Dataset extract:
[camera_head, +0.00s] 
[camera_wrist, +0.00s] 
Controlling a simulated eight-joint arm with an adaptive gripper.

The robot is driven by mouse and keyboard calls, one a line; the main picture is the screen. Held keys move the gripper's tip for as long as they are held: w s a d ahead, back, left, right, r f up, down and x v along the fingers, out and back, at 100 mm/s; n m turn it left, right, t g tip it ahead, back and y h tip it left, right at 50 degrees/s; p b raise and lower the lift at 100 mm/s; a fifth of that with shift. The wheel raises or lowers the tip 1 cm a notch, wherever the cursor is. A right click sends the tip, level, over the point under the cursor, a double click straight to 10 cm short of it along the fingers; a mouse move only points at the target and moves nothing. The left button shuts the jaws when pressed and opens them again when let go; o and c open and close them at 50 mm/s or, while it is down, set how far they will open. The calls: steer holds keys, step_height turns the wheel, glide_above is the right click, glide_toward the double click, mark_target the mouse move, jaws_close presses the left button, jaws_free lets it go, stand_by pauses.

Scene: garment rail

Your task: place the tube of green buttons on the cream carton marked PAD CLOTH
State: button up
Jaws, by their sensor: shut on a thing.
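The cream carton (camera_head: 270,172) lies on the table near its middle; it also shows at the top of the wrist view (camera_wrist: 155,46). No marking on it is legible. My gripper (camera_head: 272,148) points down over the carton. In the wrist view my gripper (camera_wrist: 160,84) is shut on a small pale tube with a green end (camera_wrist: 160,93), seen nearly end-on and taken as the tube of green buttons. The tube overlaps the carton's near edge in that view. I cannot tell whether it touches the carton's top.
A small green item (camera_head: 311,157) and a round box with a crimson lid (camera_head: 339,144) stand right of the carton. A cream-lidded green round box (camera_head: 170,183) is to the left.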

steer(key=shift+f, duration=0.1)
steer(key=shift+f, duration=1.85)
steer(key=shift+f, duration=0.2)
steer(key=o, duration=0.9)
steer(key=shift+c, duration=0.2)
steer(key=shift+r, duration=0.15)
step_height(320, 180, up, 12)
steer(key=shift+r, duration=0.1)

The exercise:
Return exactly, and only, the line containing "Scene: garment rail" and every line after it through the end of the material.

Answer below:
Scene: garment rail

Your task: place the tube of green buttons on the cream carton marked PAD CLOTH
State: button up
Jaws, by their sensor: shut on a thing.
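The cream carton (camera_head: 270,172) lies on the table near its middle; it also shows at the top of the wrist view (camera_wrist: 155,46). No marking on it is legible. My gripper (camera_head: 272,148) points down over the carton. In the wrist view my gripper (camera_wrist: 160,84) is shut on a small pale tube with a green end (camera_wrist: 160,93), seen nearly end-on and taken as the tube of green buttons. The tube overlaps the carton's near edge in that view. I cannot tell whether it touches the carton's top.
A small green item (camera_head: 311,157) and a round box with a crimson lid (camera_head: 339,144) stand right of the carton. A cream-lidded green round box (camera_head: 170,183) is to the left.

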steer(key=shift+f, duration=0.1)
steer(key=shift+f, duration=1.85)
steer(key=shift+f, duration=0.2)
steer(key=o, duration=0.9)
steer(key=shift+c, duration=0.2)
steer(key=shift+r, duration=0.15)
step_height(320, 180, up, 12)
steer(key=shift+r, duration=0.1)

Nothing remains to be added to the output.